Tom Coughlin, o sobrevivente dos venenos destilados pela imprensa de New York


Uma pauta recorrente na mídia esportiva nova-iorquina, principalmente nos tablóides New York Post e New York Daily News, são os deboches direcionados à Tom Coughlin, treinador dos Giants, time de football mais popular da cidade. É assim desde que assumiu o comando, no melhor estilo da imprensa nacional quando o assunto é futebol e baixa produtividade de um determinado clube: demite o técnico!
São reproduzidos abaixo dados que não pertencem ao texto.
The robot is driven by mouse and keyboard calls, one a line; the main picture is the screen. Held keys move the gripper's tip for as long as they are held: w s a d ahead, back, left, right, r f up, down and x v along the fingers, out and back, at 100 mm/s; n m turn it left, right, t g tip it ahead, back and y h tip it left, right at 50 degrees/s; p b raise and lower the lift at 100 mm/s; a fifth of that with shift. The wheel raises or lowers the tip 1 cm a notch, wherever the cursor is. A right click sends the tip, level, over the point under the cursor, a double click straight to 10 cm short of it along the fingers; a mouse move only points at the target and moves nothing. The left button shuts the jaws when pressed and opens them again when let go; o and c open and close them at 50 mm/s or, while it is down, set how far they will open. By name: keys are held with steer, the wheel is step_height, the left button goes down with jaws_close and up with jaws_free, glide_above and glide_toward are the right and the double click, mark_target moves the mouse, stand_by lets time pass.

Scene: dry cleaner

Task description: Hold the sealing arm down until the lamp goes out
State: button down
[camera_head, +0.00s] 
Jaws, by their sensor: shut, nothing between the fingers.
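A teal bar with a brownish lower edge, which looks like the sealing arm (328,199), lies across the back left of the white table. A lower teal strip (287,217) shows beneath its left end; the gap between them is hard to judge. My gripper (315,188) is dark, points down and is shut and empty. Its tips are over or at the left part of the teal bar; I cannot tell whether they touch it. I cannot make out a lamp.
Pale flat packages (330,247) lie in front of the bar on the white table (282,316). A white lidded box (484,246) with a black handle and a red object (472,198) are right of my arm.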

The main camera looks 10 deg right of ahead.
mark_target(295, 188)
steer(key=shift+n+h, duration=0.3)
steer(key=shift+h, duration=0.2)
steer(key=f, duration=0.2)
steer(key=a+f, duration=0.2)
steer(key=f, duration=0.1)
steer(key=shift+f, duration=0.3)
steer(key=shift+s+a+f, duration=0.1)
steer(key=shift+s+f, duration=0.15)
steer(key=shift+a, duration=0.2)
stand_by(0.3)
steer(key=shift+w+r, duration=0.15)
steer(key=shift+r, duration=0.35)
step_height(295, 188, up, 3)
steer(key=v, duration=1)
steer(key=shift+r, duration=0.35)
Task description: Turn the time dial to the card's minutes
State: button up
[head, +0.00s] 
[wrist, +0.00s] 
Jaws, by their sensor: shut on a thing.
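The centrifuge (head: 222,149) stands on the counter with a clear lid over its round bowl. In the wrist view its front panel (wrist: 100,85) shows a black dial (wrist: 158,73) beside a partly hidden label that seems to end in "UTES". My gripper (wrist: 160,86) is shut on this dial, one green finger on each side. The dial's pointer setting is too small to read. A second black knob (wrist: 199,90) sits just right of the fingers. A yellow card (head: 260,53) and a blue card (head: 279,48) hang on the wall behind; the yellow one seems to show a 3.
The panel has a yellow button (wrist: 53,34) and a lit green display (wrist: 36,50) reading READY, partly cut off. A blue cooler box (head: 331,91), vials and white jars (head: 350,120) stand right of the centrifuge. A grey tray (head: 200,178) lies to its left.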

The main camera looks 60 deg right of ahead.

Em New York a pressão por resultados positivos numa produção louca (agora, já, com qualidade e constância) é relativa ao visto nos veículos de comunicação paulistano ou carioca, por exemplo. Aquele grande time não pode perder, seja para um rival ou equipe de menor expressão, que começa o papo “demissão do professor”. Dentro da batida história que é mais fácil demitir um treinador do que dezenas de jogadores.
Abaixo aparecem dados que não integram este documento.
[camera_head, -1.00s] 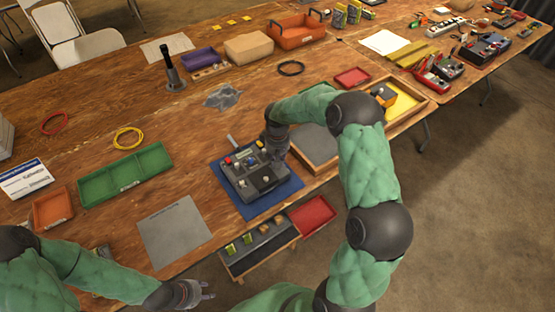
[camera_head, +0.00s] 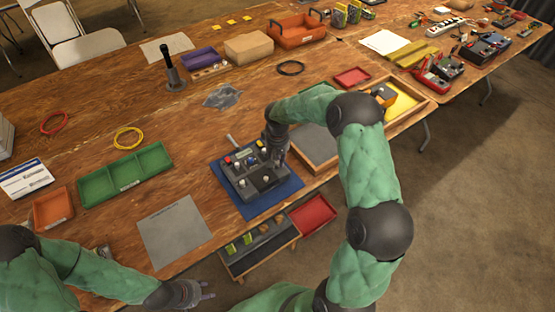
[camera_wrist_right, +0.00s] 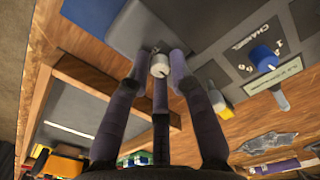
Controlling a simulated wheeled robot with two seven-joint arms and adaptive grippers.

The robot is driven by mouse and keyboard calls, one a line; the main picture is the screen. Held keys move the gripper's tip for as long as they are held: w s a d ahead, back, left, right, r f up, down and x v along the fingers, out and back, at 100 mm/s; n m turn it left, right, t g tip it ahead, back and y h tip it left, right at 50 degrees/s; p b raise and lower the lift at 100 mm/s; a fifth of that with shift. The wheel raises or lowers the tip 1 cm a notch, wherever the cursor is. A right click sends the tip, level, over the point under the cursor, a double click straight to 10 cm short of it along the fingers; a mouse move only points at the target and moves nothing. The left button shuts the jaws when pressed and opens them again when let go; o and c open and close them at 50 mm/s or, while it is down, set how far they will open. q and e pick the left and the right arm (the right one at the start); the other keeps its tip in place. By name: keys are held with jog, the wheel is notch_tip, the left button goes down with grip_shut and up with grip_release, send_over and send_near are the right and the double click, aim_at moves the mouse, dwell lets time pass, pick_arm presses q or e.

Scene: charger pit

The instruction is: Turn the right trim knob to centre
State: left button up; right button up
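The dark grey control box (camera_head: 262,184) lies on a blue mat (camera_head: 284,196) near the table's front edge. It carries several knobs, buttons and a small screen. My right gripper (camera_head: 282,162) reaches down at the box's right side. In the right wrist view, a small silver-white knob (camera_wrist_right: 159,66) with a dark mark sits between the fingertips of my right gripper (camera_wrist_right: 160,72). Its fingers stand on either side with narrow gaps. I cannot read the knob's scale. A blue knob (camera_wrist_right: 264,58) is to the right. My left gripper (camera_head: 205,291) is open and empty, off the front edge.
A wooden tray with a grey floor (camera_head: 313,146) stands right of the box. A green divided tray (camera_head: 126,174) and a grey sheet (camera_head: 174,232) are left. A low rack (camera_head: 258,247) and red bin (camera_head: 312,215) hang at the front edge.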

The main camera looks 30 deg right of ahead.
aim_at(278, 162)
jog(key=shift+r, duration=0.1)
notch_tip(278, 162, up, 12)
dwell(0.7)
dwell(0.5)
Coughlin chegou em NY vindo de um time pequeno de uma cidade pequena. Em 1995 ele assumiu as rédeas do novo time da NFL, o Jacksonville Jaguars. Seu trabalho lá pode ser considerado tão importante ao que conseguiu em NY, porque o saldo foi extremamente acima do esperado, um sinal de maravilha sobrenatural – talvez ninguém consiga perder apenas 2 jogos em 16 com os Jaguars, como Tom fez 1999; campanha que merece estudo à parte.

Com um time em expansão, na segunda temporada ele levou a franquia à final da Conferência Americana de 1996-97 – perdeu para o New England Patriots. Os Jaguars foram aos playoffs por mais três anos seguidos e na temporada 1999-00 chegou outra vez à final da AFC – perdeu para o Tennessee Titans. A partir de então a produção da equipe caiu, três temporadas seguidas com mais derrotas que vitórias, e após 6v-10d em 2002, Coughlin foi demitido.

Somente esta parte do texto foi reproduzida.